Stop looking for me. I'm not missing; I do not want to be found. I wish to remain vanishing. I don't want to go home. – Lilia.
Last Night in Montreal – Emily St. John Mandel's recently re-released first novel – is a beautifully structured meditation on the natures of obsession, loss, and the doggedness of family ties; even when we've run away from our families; even when our families have run away from us.

In the beginning we meet Eli – a Brooklyn-based academic working on his thesis about dead and dying languages – who, even though she had warned him of her inability to stay in one place, is devastated to discover that his girlfriend, Lilia, has disappeared. In the next chapter, we get a glimpse of Lilia's childhood – spent on the run with her father, all lonely miles and cheap motels – and we get the first hint of the mystery central to this book: was Lilia abducted, and why? In ensuing chapters that shift between time frames and points of view – including those of a private eye and his daughter – the back stories of every character are filled in, and not until the very final chapters does the reader get the entire, devastating, picture. This book reads at the pace of a thriller, but without any cheap tricks or red herrings – you simply want to know more about recurring memories; the desert mirages, a fading map, a knit rabbit dropped in the snow. And with lovely, sparse language, Mandel ties it all together with a satisfying aaah.

As I imagine it is for many readers, the mental picture of a little girl on the run with an older man (even if in this case it is with her father), crisscrossing the Continental US and staying in nameless motels, made me think of Lolita, and while that made it seem even more curious that her name is “Lilia”, Mandel embraced the comparison, having Eli say of her, “She had four or five unevenly spaced freckles on her nose, like Lolita.” I liked that she confronted that head-on, and that kind of intelligence is evident throughout this book. More than once, Eli criticises the type of artists who spend more time talking about art than actually creating any (or, in his own case, talking about his thesis instead of getting down to writing it), and the information that he shared about dying languages was really fascinating to me. I do wonder, however, how fascinating the scenes set in and about Quebec would be to non-Canadians:

“The Québécois are speaking French with an accent so ancient and frankly bizarre that French people from France can’t understand it. It’s like a fortress in a rising tide of English. It’ll be like research for you.”

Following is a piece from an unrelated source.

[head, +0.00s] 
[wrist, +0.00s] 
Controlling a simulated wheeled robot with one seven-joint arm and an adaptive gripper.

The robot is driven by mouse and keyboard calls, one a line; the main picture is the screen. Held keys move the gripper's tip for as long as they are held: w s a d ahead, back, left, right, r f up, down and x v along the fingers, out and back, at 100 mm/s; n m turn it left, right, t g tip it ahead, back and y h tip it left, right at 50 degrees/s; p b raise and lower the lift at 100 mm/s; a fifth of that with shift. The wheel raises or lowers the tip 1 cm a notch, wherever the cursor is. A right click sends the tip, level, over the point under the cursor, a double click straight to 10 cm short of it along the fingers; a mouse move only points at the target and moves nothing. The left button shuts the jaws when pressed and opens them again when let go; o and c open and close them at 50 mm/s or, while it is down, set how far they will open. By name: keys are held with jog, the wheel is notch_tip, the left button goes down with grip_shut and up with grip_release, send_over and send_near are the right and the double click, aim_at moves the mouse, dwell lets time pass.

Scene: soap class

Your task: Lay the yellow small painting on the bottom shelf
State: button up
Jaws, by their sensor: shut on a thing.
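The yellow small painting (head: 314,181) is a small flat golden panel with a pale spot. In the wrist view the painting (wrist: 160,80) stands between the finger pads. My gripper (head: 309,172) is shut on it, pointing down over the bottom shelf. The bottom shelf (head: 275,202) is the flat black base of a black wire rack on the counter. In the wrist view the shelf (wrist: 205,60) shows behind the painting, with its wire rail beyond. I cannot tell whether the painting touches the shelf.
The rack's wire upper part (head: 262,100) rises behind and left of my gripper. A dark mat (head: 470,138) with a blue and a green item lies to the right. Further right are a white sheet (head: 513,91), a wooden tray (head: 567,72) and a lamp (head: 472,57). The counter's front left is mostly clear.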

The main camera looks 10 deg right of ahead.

“What do you mean, a fortress?”

“Imagine a country next to the sea,” she said, “and imagine that the water’s rising. Imagine a fortress that used to stand near the beach, but now it’s half underwater, and the water won’t stop rising no matter how they try to fight it back. Eventually, in the next century or so, it will more than likely rise over the top of the walls and overwhelm them, but for now they’re plugging the cracks and pretending it doesn’t exist and passing laws against rising water. I’m saying that French is the fortress, and English is the sea.”
When Eli goes to Montreal in search of Lilia, the people are so rude to him and the weather is so numbingly cold (at the beginning of November) that I'm going to guess that Mandel didn't have a good time living there herself, however “briefly” (as stated on the book jacket). Even the detective's daughter Michaela – a native-born Anglo Québécoise – is discriminated against for her poor French and bitterly explains to Eli the “101 ou 401” graffiti spray-painted under bridges. Despite the hostility of these passages, what's true for Lilia must also have been true for Mandel: Safety is a car driving quickly away.

Other than the extremes of the Montreal-set chapters (and the extremes of the detective's preternatural skills), I thoroughly enjoyed this book. It's interesting to see Mandel's early work – especially since Station Eleven has become a major success – and note that her clear and lovely voice was present right from the start.